*EXERCISE DIRECTIONS*
Your answer should consist solely of the lines from the one with "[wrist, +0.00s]" through the one with "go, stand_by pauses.", copied exactly, endpoints included.

Rows from a robot dataset:
....................

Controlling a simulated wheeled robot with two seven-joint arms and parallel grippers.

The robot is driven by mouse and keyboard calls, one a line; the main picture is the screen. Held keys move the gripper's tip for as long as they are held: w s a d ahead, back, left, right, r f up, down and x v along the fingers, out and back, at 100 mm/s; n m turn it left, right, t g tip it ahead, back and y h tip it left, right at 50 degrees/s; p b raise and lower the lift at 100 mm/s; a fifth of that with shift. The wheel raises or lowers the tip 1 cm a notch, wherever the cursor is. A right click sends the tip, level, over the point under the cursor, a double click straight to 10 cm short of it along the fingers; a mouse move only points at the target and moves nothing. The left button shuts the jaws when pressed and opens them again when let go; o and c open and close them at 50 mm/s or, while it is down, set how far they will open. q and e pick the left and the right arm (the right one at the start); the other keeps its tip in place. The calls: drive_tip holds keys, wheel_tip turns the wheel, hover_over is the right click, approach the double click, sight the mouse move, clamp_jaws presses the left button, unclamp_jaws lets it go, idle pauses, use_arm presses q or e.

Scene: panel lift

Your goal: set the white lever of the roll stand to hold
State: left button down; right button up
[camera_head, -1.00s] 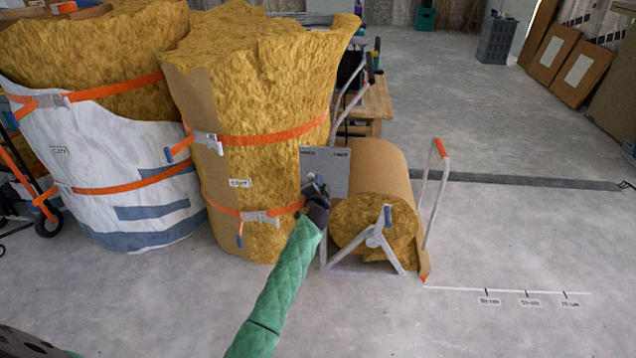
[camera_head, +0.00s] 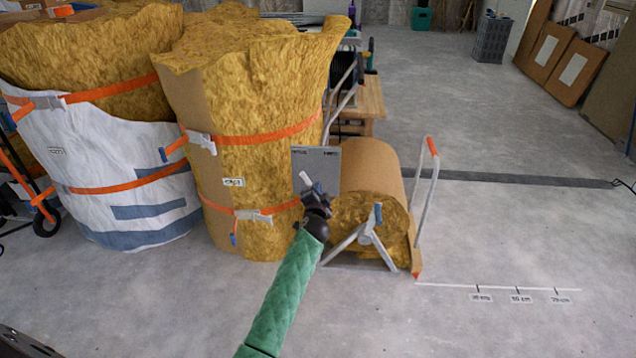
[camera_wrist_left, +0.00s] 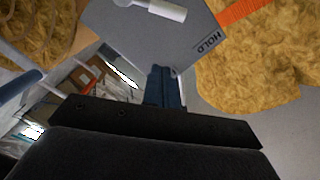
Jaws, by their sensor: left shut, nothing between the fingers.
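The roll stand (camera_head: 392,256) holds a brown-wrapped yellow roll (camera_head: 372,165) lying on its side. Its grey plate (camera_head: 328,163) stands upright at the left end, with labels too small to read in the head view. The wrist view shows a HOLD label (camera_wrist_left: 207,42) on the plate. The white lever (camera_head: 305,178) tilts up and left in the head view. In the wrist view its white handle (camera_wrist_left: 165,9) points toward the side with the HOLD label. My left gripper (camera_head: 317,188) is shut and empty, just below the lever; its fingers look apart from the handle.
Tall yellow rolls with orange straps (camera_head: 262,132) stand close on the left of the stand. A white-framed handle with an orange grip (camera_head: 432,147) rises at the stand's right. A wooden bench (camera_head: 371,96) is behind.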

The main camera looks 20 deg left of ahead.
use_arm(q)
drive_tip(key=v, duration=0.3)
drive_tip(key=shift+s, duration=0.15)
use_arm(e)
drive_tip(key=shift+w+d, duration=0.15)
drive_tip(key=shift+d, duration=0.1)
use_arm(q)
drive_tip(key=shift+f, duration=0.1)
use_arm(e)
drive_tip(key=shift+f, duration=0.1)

....................

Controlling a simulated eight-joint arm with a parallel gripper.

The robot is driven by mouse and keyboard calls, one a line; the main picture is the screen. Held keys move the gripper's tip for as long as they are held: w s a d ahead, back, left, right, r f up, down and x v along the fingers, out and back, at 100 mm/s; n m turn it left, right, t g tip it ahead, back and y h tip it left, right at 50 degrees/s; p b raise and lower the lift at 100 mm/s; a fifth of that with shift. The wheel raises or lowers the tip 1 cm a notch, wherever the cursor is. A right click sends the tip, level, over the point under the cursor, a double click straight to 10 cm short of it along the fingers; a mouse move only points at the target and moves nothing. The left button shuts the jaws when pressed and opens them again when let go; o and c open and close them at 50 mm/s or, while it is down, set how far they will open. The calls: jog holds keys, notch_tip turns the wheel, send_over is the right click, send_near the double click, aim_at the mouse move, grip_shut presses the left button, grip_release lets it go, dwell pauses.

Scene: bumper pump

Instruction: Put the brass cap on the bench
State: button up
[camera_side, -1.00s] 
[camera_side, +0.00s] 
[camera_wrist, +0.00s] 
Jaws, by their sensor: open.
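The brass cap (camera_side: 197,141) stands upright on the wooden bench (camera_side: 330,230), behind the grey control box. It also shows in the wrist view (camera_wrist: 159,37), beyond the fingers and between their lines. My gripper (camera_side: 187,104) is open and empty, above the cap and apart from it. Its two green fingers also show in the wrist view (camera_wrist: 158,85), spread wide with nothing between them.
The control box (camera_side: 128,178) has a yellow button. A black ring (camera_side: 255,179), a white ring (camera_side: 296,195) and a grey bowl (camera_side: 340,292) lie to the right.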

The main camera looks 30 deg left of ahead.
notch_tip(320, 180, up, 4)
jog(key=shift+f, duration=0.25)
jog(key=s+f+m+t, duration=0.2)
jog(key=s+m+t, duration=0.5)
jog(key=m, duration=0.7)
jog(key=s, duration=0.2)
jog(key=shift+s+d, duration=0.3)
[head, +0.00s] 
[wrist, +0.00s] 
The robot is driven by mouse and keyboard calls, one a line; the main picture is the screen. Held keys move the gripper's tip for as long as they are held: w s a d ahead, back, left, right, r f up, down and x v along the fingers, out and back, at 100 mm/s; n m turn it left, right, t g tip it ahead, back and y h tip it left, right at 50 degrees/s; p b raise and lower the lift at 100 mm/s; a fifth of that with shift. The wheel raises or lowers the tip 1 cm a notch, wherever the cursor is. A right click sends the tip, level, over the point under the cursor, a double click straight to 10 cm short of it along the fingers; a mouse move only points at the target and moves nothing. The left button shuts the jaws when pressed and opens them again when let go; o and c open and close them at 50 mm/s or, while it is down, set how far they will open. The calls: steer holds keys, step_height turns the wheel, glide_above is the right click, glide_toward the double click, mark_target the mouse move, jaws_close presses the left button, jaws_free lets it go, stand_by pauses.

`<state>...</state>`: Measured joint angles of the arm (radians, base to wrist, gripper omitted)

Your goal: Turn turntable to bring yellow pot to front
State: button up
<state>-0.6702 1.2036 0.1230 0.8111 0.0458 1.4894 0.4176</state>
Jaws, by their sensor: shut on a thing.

....................

*COMPLETE RESPONSE*
[wrist, +0.00s] 
The robot is driven by mouse and keyboard calls, one a line; the main picture is the screen. Held keys move the gripper's tip for as long as they are held: w s a d ahead, back, left, right, r f up, down and x v along the fingers, out and back, at 100 mm/s; n m turn it left, right, t g tip it ahead, back and y h tip it left, right at 50 degrees/s; p b raise and lower the lift at 100 mm/s; a fifth of that with shift. The wheel raises or lowers the tip 1 cm a notch, wherever the cursor is. A right click sends the tip, level, over the point under the cursor, a double click straight to 10 cm short of it along the fingers; a mouse move only points at the target and moves nothing. The left button shuts the jaws when pressed and opens them again when let go; o and c open and close them at 50 mm/s or, while it is down, set how far they will open. The calls: steer holds keys, step_height turns the wheel, glide_above is the right click, glide_toward the double click, mark_target the mouse move, jaws_close presses the left button, jaws_free lets it go, stand_by pauses.

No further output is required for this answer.